The ensuing violence claimed over 190 lives, including many Uyghurs, the vast majority of whom are Muslim. But human rights organizations warn that the real casualty count is likely much higher. Mehliya’s overdue homecoming turned into a bloody nightmare. Her voice quaked as she recounted that day.
“It was a very peaceful protest, I remember seeing it at that young age,” she said. “It was insane. It was so frightening. It’s something that truly traumatically affects me today.
I was really young. I was told not to go out onto the streets. It was a day I was supposed to go to the park with my cousins, but my grandparents said no. But I was stupid and stubborn at the age of like three or four, so I ran down the stairs and I opened the door. I saw an auntie on the ground screaming and crying. She was being trampled on. And in the background there were tanks.”
That summer day marked a turning point in the Chinese Communist Party’s treatment of millions of Uyghurs in East Turkestan, which Beijing calls “Xinjiang” — a term the Uyghur people reject as colonial and externally imposed. Years later, at least a million Uyghurs languish over 1,000 internment camps set up in the region by the CCP.
Copious amounts of documentation, analysis, and leaked material reveal widespread human rights abuses in these camps, including sexual abuse, beatings, forced sterilization, forced labour, etc. Beijing denies this reality and justifies the camps as a counter-terrorism measure to “re-educate” Uyghurs in patriotism and love of country.
Captured Uyghurs, along with other ethnic minority groups like Kazakhs, Uzbeks, and Kyrgyz, are also forced to work on products like clothes and foods while interned. Under the pretext of “vocational training,” these interned individuals slave over items that get exported across the world as normal commercial goods. Canada, along with many other countries, import these tainted items on a regular basis.
Advocacy as Reconnection
The NCCM Advocacy Day attended by many Uyghur advocates focused on changing this abusive reality. Delegates pushed lawmakers to pass amended legislation that will force companies to prove that the products they want to import have not been tainted by Uyghur forced labour. Otherwise, they have to find another country to take their goods.

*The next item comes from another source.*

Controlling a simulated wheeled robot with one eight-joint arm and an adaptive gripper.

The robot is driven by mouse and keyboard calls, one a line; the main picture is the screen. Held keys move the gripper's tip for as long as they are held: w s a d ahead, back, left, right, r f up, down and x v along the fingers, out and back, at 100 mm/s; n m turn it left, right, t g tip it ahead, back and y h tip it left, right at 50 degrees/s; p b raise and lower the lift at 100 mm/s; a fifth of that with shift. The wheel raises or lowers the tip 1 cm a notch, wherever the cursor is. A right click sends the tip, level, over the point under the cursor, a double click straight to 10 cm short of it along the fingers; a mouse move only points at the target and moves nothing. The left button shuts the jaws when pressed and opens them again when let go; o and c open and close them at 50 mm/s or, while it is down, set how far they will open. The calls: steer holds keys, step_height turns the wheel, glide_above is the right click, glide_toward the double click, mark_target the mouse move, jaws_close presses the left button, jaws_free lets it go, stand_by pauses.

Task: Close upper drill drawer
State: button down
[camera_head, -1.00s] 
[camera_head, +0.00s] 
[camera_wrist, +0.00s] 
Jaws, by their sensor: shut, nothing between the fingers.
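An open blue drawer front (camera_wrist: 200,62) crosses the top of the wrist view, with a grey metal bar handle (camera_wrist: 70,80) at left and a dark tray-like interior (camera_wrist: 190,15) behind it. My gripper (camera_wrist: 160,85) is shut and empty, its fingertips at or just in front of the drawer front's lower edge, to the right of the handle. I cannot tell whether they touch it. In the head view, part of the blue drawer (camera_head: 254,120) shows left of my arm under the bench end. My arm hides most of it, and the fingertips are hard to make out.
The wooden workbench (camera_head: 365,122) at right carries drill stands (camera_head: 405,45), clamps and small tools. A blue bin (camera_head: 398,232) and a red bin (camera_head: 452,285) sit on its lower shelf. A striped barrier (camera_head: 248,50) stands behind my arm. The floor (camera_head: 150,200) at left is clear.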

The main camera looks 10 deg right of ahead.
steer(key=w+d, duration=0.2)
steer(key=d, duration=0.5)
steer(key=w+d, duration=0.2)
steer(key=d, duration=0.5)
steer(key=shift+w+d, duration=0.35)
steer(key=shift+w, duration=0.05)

Meeting after meeting, delegates repeatedly asked for Bill S-211 to be passed after being amended by some language from Bill S-204. That would stop Canada from being complicit in the genocidal circumstances suffered by those in East Turkestan. It was a monotonous yet necessary process. The community tried to speak with one voice.

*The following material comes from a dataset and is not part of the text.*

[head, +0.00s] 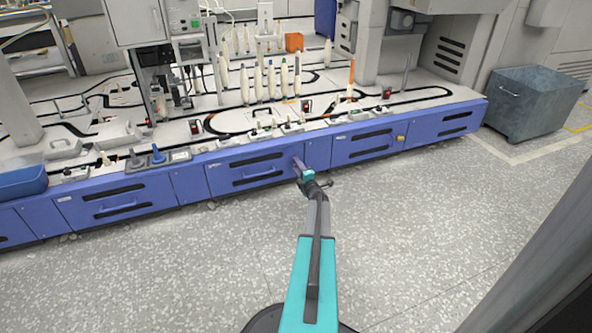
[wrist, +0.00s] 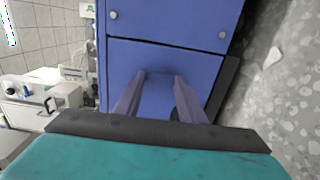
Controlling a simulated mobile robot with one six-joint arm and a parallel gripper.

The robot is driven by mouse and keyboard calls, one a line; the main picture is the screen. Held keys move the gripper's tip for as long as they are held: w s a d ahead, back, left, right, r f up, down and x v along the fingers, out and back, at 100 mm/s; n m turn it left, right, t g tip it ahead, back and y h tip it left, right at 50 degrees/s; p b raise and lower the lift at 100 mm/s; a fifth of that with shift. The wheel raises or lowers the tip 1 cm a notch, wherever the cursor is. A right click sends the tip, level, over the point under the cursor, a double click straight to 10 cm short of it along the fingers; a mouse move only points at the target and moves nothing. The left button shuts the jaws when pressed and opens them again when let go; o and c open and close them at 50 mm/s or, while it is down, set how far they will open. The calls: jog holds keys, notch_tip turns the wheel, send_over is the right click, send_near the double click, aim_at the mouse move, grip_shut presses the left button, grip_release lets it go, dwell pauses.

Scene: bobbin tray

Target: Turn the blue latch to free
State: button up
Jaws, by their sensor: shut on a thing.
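My gripper (head: 299,164) reaches the blue front of the long bench, at a narrow panel between two drawers. In the wrist view its two fingers (wrist: 163,76) point at the blue panel (wrist: 205,62) and are shut on a small blue piece, the blue latch (wrist: 160,84), between their tips. The latch is nearly the same colour as the panel, so its outline and turn angle are hard to read. In the head view my gripper hides it.
Blue drawers (head: 255,166) with dark slots line the bench front. White bobbins (head: 272,80) and black tracks fill the bench top. A grey bin (head: 535,105) stands at the right. The speckled floor in front is clear.

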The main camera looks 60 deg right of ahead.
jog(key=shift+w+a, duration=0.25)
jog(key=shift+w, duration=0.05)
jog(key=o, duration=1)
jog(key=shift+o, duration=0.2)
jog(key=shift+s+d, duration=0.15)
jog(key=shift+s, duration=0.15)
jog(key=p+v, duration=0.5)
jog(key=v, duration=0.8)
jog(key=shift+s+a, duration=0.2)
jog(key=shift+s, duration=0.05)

But for many Uyghur activists, the meetings, walks, and security procedures amount to much more than a way to air some grievances. The ability to live and advocate under freer conditions in the West comes with a price, the price of being uprooted.
Speaking aloud the abuses suffered by their families, friends, and people in East Turkestan thus becomes a way to reconnect (even for a moment).

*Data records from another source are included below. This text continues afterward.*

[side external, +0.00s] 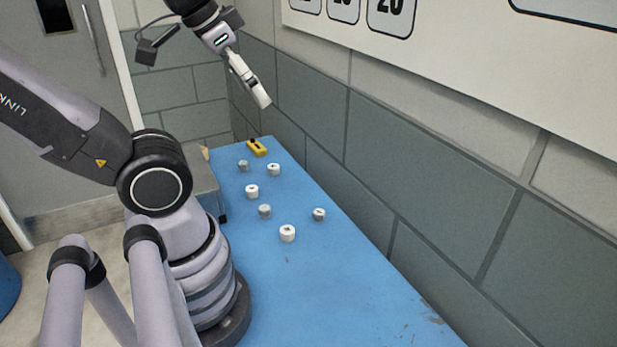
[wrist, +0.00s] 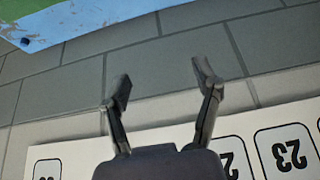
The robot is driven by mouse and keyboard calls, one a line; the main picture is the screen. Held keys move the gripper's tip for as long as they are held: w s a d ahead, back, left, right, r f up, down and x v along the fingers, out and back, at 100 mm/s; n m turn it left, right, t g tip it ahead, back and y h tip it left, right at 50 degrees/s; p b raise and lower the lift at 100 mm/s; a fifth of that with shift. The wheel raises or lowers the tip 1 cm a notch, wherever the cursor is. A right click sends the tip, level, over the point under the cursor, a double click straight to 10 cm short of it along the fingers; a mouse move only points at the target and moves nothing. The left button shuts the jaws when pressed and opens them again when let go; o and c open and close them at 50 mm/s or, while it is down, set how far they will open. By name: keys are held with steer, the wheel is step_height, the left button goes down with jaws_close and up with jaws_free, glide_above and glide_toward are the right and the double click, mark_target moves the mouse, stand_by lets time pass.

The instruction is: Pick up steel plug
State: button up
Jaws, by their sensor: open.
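Several small round plugs stand on the blue table (side external: 330,285). Three look grey like steel: one at the far end (side external: 243,165), one in the middle (side external: 264,211) and one at the right (side external: 319,214). Three look white: a far one (side external: 274,169), a middle one (side external: 252,190) and a near one (side external: 288,233). My gripper (side external: 262,101) is high above the far end of the table, near the wall, apart from all of them. In the wrist view its two fingers (wrist: 161,82) are spread with nothing between them. No plug can be made out clearly there.
A yellow object with dark parts (side external: 257,147) lies at the table's far end. The block wall (side external: 420,185) runs along the table's right side, with a numbered white board (side external: 470,45) above. A grey box (side external: 206,184) adjoins the table's left edge. The near table is clear.

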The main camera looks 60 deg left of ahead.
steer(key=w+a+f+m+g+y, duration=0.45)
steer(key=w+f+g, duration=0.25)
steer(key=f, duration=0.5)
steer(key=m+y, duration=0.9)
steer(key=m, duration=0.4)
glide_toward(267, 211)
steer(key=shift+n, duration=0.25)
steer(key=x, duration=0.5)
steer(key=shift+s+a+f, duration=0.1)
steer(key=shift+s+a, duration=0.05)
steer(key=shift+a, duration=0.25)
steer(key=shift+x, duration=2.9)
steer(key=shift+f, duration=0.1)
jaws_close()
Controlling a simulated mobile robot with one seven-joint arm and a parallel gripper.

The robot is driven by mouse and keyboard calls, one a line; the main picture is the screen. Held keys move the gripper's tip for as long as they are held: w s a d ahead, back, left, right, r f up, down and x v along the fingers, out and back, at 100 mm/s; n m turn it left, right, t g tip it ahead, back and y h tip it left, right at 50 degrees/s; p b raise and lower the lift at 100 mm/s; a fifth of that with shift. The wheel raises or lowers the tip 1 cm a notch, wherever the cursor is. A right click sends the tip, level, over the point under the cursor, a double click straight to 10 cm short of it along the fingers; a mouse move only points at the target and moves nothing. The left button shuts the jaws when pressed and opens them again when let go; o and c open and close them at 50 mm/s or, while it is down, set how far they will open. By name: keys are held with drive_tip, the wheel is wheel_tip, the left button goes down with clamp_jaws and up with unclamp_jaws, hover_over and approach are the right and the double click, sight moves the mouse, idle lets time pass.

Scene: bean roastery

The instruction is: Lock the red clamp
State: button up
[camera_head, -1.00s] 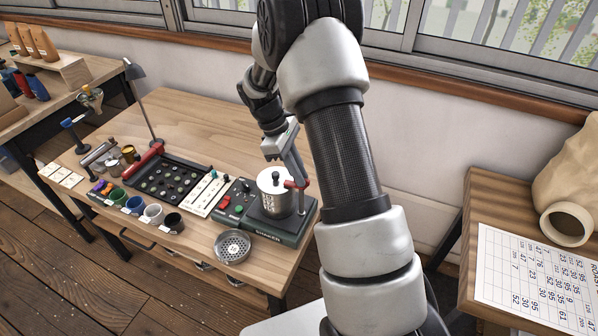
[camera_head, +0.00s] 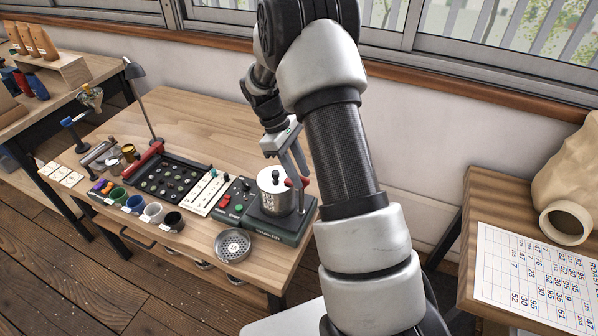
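The red clamp (camera_head: 305,182) shows as small red parts at the upper right side of a silver canister (camera_head: 272,198). The canister has a lid with a dark knob and stands on a dark green base. My gripper (camera_head: 298,174) points down at the canister's right side, right at the clamp. Its two grey fingers look spread apart, with red showing near their tips. The fingers hide part of the clamp. I cannot tell whether they touch it, or how its lever stands.
A round perforated metal dish (camera_head: 233,245) sits at the table's front edge. Left of the canister are a panel with red and green buttons (camera_head: 233,205), a white slider strip (camera_head: 208,190), a black tray (camera_head: 165,181) and several small cups. The wooden table (camera_head: 205,117) is clear behind them.

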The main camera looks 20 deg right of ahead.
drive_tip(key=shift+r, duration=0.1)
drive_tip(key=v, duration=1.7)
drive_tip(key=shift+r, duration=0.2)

“I have many family members in concentration camps, and I haven’t been able to talk to any of my family members in East Turkestan for many, many years,” Mehliya stressed.
“I’ve always longed to build a connection with my family, to build a connection with my culture, which has been extremely hard. I have no contact and no idea what’s going on back home. Just seeing leaked reports, leaked police files, and things like that. And it’s very difficult to be able to do this work and see all the gruesome signs, see all the horrific things, the things that honestly desensitize us to suffering sometimes.”
Acting against collective punishment, abuse, and injustice in this case becomes an attempt to feel tethered to a world and a people who share roots. This is not an abstraction. It is not numbers to be memorized or bills that need to be passed. It is an undying need to feel collectively rooted with people who have had their world upended by powerful state-backed forces. Those afflicted with this need will travel thousands of miles to try and fulfil it. Even for a weekend.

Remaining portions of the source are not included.